The system does work (though not released to public yet, and I'm only on a single machine) and currently implements the directory structure solution. So yes, if I were to use MySQL I'd have rework it and move the database to MySQL. The source of definitions is Wiktionary's XML filedump. Which is approximately 600 MB in size (though larger than that when you convert Wikimarkup to HTML). I parsed that file to create the directory structure.

The basis of this question was that I performed a simple benchmark in reading a definition from filesystem vs MySQL (without using caching nor any optimizations) and the filesystem reads were %4000 faster than MySQL's SELECT operation on an indexed column.
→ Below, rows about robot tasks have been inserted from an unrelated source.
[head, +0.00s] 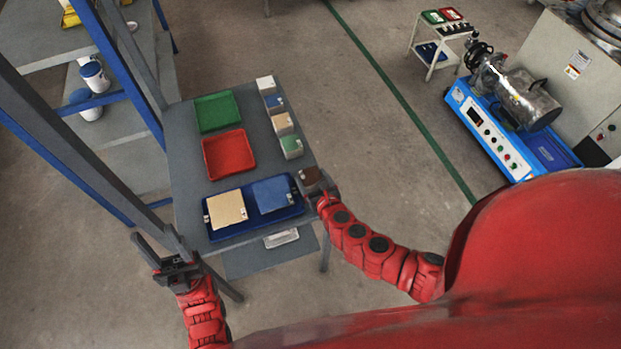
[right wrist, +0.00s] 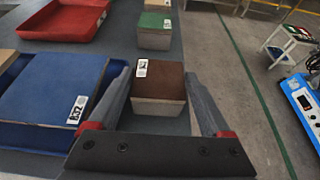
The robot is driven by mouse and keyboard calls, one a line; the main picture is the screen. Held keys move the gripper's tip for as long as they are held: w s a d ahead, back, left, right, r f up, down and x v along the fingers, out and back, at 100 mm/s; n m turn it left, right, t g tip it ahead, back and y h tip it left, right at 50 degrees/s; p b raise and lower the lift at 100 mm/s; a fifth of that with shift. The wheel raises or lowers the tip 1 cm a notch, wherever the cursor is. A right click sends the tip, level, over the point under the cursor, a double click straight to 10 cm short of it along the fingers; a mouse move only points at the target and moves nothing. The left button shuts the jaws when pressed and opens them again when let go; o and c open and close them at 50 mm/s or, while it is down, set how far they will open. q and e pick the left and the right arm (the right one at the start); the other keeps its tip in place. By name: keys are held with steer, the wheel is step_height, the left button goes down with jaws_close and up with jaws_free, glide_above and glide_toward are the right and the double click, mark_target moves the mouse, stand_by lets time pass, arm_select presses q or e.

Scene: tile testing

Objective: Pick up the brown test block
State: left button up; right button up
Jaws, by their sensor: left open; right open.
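The brown test block (head: 311,175) is a small block with a brown top and grey sides, at the right edge of the grey table. In the right wrist view the brown block (right wrist: 159,82) sits between the two fingers of my right gripper (right wrist: 162,95), with its white label at the upper left of its top. My right gripper (head: 318,189) is open around the block; contact with the fingers cannot be made out. My left gripper (head: 162,256) is open and empty, left of the table's front, away from the block.
A blue tray (head: 246,230) with a beige tile (head: 227,208) and a blue tile (head: 272,194) lies left of the block. A green block (head: 291,146) and several others line up behind it. Red (head: 229,153) and green (head: 216,111) trays stand further back. A rack post (head: 100,150) rises at left.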

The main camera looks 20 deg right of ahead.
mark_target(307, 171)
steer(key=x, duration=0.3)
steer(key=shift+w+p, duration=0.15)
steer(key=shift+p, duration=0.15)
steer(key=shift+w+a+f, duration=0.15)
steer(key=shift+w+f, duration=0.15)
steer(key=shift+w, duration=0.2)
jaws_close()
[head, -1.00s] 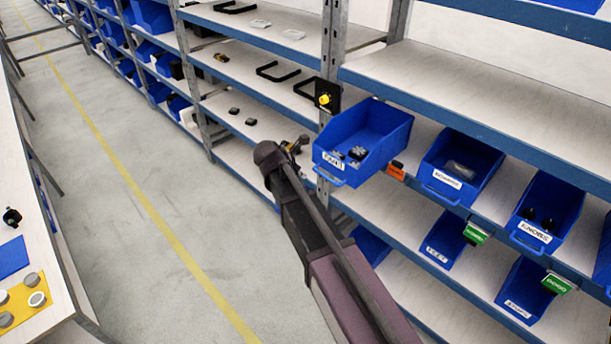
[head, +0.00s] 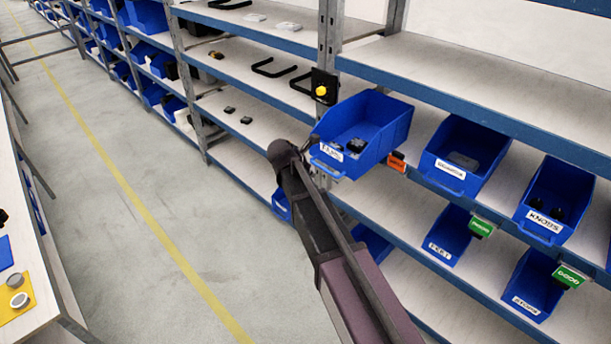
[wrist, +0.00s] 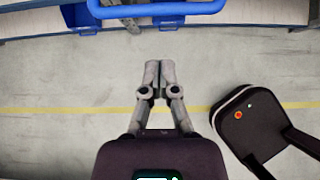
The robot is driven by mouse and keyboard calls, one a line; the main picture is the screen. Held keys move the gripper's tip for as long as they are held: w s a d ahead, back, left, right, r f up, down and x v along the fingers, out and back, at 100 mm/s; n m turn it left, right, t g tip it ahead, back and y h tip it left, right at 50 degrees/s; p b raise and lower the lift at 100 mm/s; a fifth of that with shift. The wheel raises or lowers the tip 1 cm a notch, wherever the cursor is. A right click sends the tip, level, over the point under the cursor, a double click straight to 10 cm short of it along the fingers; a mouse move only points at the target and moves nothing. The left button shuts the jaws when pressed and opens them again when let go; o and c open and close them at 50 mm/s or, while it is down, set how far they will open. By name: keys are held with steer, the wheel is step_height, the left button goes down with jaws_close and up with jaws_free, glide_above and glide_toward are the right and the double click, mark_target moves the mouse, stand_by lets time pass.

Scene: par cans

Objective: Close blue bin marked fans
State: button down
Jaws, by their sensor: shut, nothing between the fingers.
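The blue bin marked FANS (head: 378,122) sticks out past the front edge of its shelf in the head view, tilted a little forward. Small dark parts lie inside it. Its white label (head: 331,152) and front handle face the aisle. In the wrist view the blue front handle (wrist: 155,9) crosses the top edge. My gripper (wrist: 160,66) is shut and empty, its fingertips a short way below that handle in the picture and apart from it. In the head view my wrist is just left of the bin's front and largely hides the fingers.
Blue bins, one marked KNOBS (head: 552,200), sit to the right on the same shelf. An orange tag (head: 397,162) hangs beside the FANS bin. A shelf post with a yellow-button box (head: 323,88) stands behind it. The aisle floor (head: 130,250) at left is clear.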

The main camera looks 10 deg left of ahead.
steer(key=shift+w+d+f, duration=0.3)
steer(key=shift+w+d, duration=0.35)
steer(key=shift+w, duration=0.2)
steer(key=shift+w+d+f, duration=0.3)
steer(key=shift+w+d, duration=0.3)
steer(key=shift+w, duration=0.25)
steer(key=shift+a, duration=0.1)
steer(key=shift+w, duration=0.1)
Of course caching into memory would render this question nil in point (since you could do this with or without an RDMBS). So caching aside and considering I'm not really into going through all the loops to get MySQL to perform under high concurrency, which solution will outperform from the get-go: the filesystem or MySQL? Only benchmarks will tell.
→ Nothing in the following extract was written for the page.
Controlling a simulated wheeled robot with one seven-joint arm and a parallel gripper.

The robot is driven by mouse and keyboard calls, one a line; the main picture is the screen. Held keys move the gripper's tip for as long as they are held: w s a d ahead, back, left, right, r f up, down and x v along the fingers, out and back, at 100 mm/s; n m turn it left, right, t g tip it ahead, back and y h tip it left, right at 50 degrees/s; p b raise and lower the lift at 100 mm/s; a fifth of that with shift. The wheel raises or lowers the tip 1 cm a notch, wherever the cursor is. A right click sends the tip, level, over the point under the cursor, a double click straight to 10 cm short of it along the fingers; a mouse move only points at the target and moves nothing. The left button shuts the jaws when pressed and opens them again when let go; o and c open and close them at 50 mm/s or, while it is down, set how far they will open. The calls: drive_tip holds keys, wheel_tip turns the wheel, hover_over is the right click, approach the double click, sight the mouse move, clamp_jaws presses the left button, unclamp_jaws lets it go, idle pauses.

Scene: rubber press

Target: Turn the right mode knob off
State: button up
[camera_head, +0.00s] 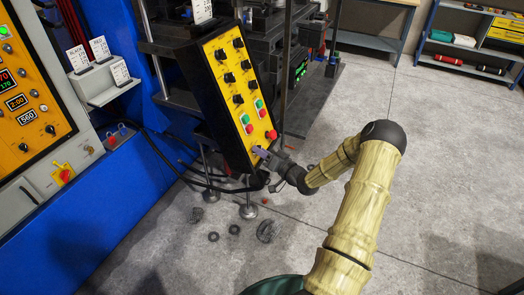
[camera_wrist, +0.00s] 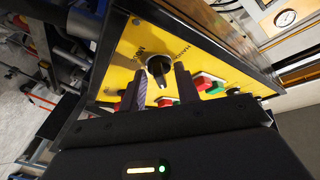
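A tall, tilted yellow control panel (camera_head: 229,110) in a black housing carries two columns of black knobs and green and red buttons. My gripper (camera_head: 262,152) is at its lower end in the head view and hides that part. In the wrist view, a black knob (camera_wrist: 160,67) sits on the yellow face (camera_wrist: 125,62), with small lettering around it. My gripper (camera_wrist: 158,84) is open, one finger on each side of the knob, with gaps visible. Whether the fingertips reach past the knob's front is unclear. Its pointer's exact setting is hard to read.
Red and green buttons (camera_wrist: 208,84) lie right of the knob in the wrist view. A second yellow panel (camera_head: 25,100) is at far left. Black rings (camera_head: 234,229) lie on the floor.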

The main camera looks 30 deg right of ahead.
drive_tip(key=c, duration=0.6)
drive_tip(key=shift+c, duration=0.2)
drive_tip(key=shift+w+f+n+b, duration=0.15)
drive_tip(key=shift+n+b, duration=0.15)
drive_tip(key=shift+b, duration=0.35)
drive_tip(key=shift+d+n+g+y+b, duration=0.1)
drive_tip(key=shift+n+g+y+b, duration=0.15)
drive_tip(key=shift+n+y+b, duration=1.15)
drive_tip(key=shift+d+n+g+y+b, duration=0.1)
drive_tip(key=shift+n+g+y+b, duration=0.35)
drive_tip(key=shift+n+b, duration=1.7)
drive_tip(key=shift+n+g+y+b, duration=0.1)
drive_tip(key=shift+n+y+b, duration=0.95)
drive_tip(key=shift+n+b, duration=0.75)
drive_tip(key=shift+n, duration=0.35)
"(without using caching nor any optimizations) "You sure? Filesystems get cached by the OS :)Did that time include the DB connection (which in practice will be amortized over many lookups)?Sp one lookup isn't very interesting. Ten thousand random ones would perhaps be more meaningful.
Paul
You're right. I'll have to do a bunch of benchmarks and some tests using ab
A: 

Use a virtual Drive in your ram (google it for a how to for your distro) or if your data is provided by PHP use APC, memcache might work well with mysql. Personally I don't think the optimization you are doing here is really where you should be spending your time. 500 requests a second is massive, I think using mysql would give you better forward features for later. I think you need to concentrate on features and not speed if you want to differentiate yourself from your competitors. Also there are a few good talks about UI for the web, the server speed is only a small factor in the whole picture.